Dr Stone said that grants approved for Heard Island would enable the study of land-based predators such as penguins and seals and their prey.

"This is important in determining the levels of sustainable fishing in the island's vicinity. Some albatross species will be included in the study because of their susceptibility to being caught and drowned on fisheries' long lines," said Dr Stone.

"The studies were part of a larger, wide-ranging examination of the ecosystem of Heard Island which, along with the nearby McDonald Islands, has been declared the largest marine reserve in the world."

Dr Stone said that the Heard Island project was timed to coincide with the ongoing investigation into where predators were feeding.
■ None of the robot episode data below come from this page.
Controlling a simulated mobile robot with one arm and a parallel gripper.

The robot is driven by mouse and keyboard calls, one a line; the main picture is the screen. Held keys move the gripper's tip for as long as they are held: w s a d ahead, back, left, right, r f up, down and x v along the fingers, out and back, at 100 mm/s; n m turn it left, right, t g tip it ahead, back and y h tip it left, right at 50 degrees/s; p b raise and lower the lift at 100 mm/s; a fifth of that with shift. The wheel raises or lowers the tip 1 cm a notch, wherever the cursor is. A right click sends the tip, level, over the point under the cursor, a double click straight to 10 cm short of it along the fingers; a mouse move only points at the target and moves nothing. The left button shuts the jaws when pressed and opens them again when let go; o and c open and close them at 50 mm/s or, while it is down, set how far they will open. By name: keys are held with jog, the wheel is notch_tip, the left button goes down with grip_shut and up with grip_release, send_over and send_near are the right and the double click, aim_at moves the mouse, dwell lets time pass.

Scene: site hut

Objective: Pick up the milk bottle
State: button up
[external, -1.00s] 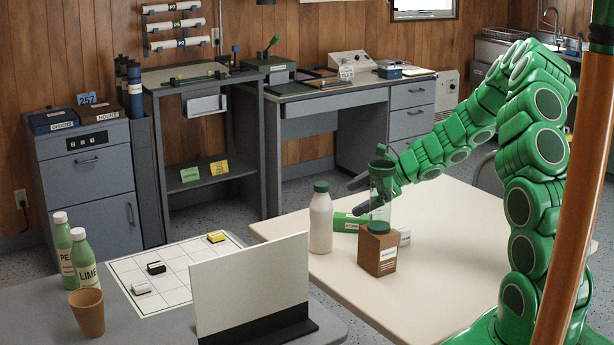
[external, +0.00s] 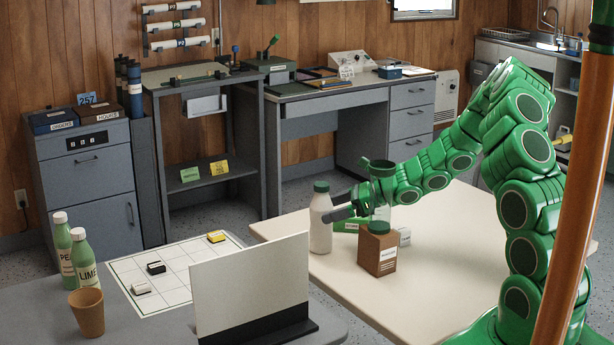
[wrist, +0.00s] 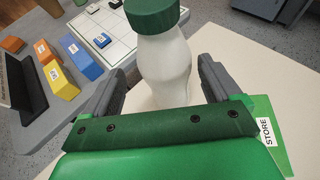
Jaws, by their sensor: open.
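The milk bottle (external: 320,228) is white with a green cap and stands upright on the cream table (external: 440,270), near its left end. In the wrist view the bottle (wrist: 165,65) rises between the two grey fingers of my gripper (wrist: 150,90). The fingers are open, one on each side of the bottle, with a visible gap on the right. In the external view my gripper (external: 340,212) reaches the bottle from the right at mid height. The bottle's lower part is hidden behind my gripper in the wrist view.
A green box labelled STORE (wrist: 272,140) lies close to my gripper. A grey table with a white panel (external: 250,285) stands at the front left.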

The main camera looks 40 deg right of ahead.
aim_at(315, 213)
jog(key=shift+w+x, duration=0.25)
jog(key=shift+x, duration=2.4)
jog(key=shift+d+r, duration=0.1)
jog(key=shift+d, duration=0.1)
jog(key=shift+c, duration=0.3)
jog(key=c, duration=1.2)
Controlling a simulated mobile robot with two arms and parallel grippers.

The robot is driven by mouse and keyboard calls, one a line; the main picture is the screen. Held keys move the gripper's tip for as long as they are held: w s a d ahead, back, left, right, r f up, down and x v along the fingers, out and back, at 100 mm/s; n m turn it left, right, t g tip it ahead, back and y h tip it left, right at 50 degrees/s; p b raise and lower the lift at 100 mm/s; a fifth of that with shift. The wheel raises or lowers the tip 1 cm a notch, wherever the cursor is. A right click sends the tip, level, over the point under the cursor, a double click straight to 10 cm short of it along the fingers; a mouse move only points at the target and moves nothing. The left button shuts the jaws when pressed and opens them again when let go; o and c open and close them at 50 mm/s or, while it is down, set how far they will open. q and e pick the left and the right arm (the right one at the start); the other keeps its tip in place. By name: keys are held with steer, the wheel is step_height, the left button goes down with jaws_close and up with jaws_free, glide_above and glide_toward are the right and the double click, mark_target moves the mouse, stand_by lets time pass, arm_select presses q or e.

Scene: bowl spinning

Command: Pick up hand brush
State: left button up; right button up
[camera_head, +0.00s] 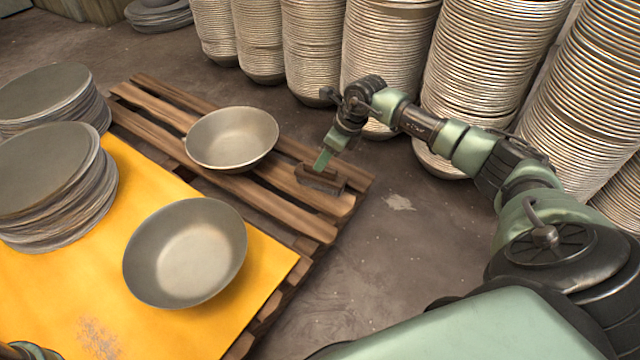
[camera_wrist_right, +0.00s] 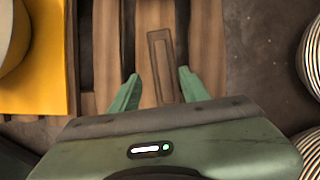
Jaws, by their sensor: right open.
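The hand brush (camera_head: 320,179) is a small brown block-like thing lying on the right end of the wooden pallet (camera_head: 283,197). In the right wrist view the brush (camera_wrist_right: 160,62) shows as a long narrow brown shape on the slats. My right gripper (camera_head: 322,160) is just above the brush in the head view. In the right wrist view its two green fingers (camera_wrist_right: 157,84) are apart, with the brush's near part between them and the rest reaching beyond. No contact shows. A bit of green at the head view's lower left corner may be my left arm; its gripper is not visible.
A metal bowl (camera_head: 232,138) stands on the pallet left of the brush. Another bowl (camera_head: 185,254) sits on the yellow sheet (camera_head: 110,315), near stacks of round discs (camera_head: 52,185). Tall bowl stacks (camera_head: 385,45) stand behind my right arm. The floor right of the pallet is clear.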

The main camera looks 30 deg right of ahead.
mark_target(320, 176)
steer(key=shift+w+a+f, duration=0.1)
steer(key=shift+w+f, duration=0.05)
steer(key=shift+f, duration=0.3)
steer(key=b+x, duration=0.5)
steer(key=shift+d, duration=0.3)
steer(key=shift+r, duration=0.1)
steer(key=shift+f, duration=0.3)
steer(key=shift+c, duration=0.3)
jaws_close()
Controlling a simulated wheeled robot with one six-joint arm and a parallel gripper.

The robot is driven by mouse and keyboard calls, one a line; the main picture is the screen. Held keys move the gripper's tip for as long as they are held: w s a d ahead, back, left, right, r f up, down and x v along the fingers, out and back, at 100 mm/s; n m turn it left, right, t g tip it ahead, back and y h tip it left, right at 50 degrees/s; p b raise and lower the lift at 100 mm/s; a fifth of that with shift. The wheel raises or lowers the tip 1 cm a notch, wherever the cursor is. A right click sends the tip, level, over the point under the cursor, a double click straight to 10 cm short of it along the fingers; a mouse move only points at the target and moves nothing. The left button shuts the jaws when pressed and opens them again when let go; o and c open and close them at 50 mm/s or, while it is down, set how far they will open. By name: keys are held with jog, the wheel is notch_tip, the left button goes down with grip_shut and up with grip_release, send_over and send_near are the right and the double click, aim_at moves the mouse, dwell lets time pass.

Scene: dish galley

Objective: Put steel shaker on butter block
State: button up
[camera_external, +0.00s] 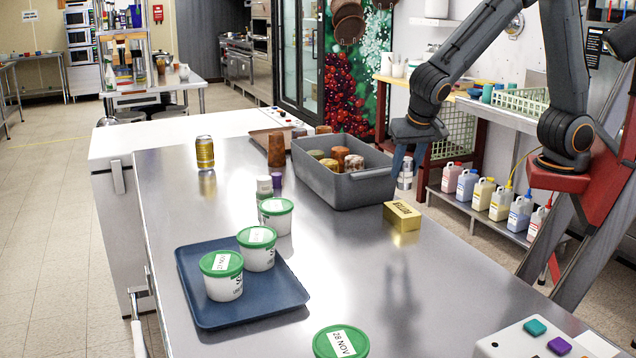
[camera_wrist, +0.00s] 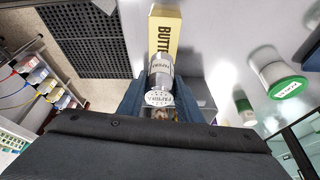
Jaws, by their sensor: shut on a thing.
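The steel shaker (camera_wrist: 160,82), silver with a pale printed label, is between the two blue fingers of my gripper (camera_wrist: 162,98) in the wrist view. In the external view my gripper (camera_external: 402,160) points down with the shaker (camera_external: 405,175) in it, held in the air. The butter block (camera_external: 401,222), a gold box marked BUTTER, lies on the steel counter beneath and near the gripper. In the wrist view the butter block (camera_wrist: 165,32) shows just beyond the shaker; the gap between them is hard to judge.
A grey bin (camera_external: 345,187) with several jars stands left of the butter block. A blue tray (camera_external: 265,315) with white tubs lies on the steel counter (camera_external: 340,260), and another green-lidded tub (camera_external: 341,343) is in front. A button box (camera_external: 540,342) is at lower right.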

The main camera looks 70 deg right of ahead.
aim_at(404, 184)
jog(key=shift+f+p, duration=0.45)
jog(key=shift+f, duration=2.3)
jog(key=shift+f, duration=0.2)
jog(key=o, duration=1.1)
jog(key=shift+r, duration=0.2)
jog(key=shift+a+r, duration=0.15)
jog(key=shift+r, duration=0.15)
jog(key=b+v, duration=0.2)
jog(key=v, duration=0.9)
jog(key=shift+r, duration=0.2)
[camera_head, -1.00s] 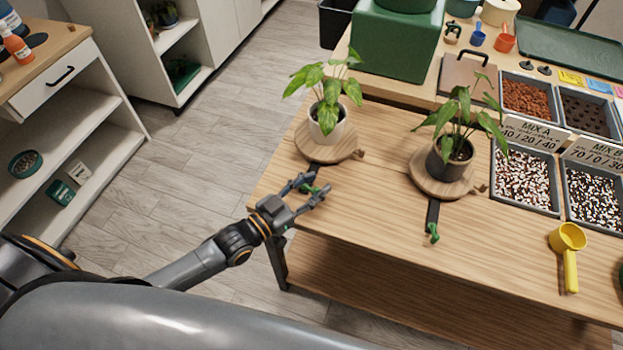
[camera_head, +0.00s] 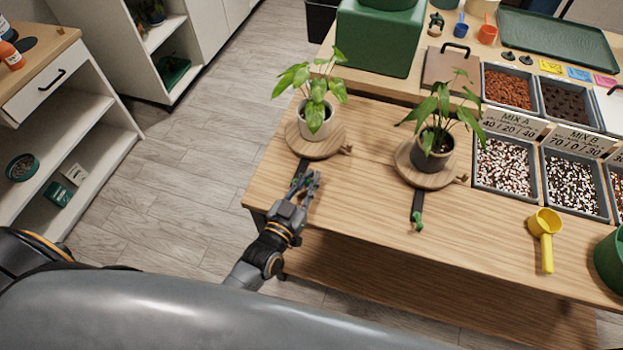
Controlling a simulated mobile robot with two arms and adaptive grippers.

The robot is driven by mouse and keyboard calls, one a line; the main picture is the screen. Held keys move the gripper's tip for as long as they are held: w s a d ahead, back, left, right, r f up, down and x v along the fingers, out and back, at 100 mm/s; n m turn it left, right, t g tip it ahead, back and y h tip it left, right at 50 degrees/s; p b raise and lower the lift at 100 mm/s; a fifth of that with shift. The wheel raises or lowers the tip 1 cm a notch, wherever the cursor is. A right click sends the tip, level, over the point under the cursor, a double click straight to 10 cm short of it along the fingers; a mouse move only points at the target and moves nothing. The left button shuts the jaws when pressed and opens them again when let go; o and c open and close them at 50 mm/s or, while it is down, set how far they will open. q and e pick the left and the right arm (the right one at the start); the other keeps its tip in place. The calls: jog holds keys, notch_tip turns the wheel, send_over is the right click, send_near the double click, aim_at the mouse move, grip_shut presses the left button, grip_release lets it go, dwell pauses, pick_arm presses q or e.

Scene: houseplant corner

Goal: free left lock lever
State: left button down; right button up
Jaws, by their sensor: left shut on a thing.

It will be carried out in conjunction with the Antarctic research vessel Aurora Australis to track penguins and their prey, mainly krill, so as to better understand the local ecosystem.

"As many Antarctic species such as whales, seals and sea birds rely heavily on krill as their main food source, it is particularly important to understand where and how krill move as this will give us clearer answers towards sustainable fisheries in the future," Dr Stone said.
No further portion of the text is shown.